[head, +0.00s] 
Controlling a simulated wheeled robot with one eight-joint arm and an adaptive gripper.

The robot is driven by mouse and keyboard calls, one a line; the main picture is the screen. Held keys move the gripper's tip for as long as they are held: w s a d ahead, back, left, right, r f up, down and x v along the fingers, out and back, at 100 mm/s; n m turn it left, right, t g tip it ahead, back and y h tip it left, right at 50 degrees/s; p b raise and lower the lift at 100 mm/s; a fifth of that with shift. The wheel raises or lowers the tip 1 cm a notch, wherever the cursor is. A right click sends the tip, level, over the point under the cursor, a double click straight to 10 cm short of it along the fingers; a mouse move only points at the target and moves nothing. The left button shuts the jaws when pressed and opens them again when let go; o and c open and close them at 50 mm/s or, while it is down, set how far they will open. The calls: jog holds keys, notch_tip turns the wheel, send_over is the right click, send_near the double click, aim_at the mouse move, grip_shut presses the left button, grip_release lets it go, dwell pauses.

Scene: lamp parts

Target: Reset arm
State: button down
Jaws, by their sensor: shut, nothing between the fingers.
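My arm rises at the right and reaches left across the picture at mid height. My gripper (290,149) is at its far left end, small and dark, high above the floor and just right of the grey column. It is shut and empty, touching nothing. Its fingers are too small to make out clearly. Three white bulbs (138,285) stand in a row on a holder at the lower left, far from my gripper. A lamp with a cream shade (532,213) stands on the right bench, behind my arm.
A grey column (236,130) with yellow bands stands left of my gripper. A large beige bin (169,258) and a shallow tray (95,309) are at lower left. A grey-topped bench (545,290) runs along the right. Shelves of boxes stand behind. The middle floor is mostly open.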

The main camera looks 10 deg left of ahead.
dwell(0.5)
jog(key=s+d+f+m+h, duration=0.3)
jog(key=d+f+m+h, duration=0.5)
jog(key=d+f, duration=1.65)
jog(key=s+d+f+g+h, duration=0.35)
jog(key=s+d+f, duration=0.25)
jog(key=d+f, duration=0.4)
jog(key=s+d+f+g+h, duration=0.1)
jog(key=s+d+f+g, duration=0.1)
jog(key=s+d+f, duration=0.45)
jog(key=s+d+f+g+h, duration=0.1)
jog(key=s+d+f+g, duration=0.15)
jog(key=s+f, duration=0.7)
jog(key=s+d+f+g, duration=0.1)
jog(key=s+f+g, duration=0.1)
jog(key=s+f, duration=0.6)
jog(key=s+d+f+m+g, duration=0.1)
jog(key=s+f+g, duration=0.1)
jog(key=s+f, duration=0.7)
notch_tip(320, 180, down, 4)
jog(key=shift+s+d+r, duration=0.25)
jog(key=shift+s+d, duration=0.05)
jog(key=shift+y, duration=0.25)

###

Set problem >> What is the number of lines that hold the string "button"? Give it alone.

Result of this task >> 2